— begin The input —

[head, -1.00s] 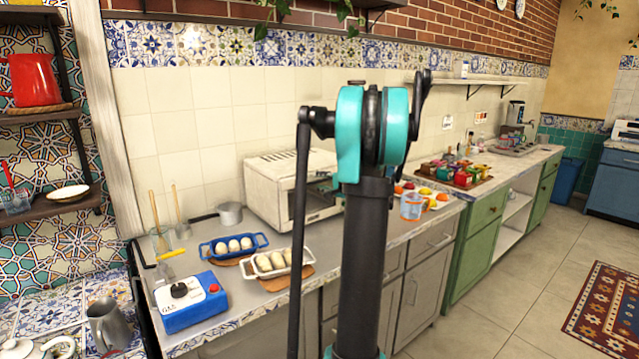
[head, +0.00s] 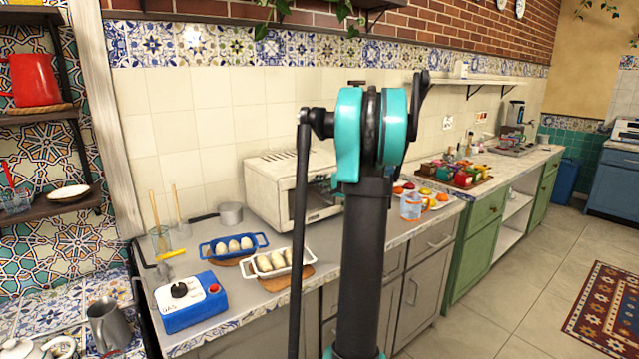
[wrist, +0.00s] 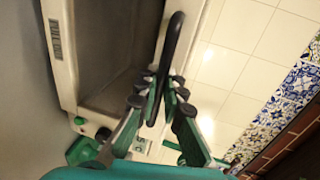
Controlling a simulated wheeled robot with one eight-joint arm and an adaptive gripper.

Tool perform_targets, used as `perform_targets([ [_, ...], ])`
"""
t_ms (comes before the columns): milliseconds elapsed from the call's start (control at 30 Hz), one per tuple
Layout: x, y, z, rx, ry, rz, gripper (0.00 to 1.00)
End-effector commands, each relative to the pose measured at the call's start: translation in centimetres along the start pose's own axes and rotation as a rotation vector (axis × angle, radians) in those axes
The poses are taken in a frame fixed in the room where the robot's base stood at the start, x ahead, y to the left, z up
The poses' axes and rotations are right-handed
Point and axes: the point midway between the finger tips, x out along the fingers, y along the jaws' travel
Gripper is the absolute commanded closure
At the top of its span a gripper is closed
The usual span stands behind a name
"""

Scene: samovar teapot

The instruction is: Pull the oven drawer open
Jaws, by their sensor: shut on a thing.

— end The input —
— begin The input —

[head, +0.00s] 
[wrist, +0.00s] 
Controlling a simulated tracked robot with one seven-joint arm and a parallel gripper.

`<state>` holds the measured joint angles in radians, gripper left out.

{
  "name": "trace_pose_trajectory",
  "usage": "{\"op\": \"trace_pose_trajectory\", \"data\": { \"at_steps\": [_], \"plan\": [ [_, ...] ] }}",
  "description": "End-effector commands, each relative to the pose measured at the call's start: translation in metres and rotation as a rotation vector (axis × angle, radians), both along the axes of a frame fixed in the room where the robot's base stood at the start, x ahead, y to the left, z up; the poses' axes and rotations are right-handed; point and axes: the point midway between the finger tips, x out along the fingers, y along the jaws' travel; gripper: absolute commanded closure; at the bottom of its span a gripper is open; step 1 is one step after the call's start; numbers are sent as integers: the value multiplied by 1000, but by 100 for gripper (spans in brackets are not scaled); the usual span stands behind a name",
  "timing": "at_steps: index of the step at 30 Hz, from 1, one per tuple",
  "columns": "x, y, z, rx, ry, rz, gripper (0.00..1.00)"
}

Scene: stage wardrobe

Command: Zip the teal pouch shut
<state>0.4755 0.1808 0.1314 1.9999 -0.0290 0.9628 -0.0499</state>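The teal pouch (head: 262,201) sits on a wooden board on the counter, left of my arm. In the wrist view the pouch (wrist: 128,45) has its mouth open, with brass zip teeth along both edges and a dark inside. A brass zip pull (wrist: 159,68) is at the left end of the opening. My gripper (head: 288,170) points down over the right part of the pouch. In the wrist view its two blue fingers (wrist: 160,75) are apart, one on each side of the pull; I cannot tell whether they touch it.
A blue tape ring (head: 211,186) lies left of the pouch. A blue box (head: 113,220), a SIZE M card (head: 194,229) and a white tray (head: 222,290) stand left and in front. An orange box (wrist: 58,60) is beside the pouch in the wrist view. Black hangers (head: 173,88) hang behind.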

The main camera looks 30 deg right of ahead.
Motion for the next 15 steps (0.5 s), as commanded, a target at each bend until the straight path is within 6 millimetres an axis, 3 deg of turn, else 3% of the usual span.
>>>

— end The input —
— begin The input —

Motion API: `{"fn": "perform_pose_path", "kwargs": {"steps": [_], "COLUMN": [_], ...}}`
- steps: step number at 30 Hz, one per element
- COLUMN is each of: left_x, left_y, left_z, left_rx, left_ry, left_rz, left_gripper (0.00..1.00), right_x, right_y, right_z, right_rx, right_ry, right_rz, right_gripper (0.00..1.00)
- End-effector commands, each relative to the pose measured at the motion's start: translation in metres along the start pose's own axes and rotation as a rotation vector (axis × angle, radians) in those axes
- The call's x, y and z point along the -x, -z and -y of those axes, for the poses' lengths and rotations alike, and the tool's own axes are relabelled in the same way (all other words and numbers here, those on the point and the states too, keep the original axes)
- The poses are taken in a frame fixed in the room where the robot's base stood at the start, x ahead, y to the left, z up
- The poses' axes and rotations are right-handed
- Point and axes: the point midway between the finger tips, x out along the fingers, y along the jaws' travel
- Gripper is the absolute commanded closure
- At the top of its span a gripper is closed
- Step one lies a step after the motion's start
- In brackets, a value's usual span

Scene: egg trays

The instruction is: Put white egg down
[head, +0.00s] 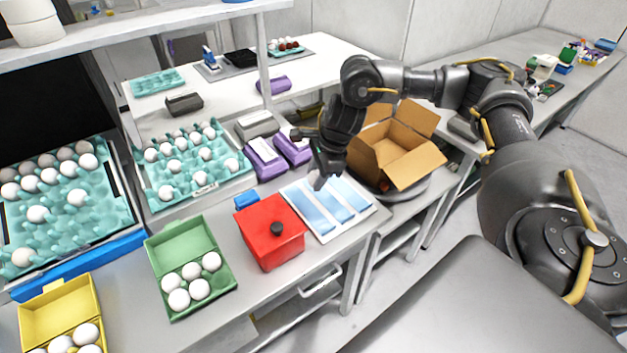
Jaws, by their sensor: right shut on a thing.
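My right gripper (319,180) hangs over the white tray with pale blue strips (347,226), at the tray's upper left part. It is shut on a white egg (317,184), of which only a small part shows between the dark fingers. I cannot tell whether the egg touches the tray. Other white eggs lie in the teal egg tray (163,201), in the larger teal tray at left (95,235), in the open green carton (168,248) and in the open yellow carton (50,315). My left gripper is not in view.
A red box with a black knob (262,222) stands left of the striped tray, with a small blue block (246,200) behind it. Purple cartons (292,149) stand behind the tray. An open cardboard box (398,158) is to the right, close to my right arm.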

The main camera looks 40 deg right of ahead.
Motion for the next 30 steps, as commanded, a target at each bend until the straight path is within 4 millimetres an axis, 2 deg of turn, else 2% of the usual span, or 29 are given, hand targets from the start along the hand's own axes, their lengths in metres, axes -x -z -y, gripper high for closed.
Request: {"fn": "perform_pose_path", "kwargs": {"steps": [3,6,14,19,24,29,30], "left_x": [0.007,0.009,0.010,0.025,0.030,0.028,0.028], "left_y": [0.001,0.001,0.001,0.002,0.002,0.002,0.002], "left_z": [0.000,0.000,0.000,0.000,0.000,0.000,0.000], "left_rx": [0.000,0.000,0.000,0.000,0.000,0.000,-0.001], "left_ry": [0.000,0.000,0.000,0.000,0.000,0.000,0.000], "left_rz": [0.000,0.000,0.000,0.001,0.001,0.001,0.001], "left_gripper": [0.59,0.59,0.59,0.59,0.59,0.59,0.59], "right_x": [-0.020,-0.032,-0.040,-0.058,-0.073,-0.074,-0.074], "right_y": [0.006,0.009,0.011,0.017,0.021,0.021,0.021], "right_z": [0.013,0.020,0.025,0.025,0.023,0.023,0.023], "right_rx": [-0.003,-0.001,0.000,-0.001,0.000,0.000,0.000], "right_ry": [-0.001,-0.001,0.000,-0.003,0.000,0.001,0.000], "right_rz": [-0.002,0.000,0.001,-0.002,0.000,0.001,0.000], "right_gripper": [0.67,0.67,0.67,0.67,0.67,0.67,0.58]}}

— end The input —

Everything above from the line with "[head, -1.00s]" through the line with "t_ms (comes before" should be retyped exactly, and nothing else; omit pictures.

=== Output of the exercise ===
[head, -1.00s] 
[head, +0.00s] 
[wrist, +0.00s] 
Controlling a simulated wheeled robot with one eight-joint arm and an adaptive gripper.

Tool perform_targets, used as `perform_targets([ [_, ...], ])`
"""
t_ms (comes before the columns): milliseconds elapsed from the call's start (control at 30 Hz), one per tuple

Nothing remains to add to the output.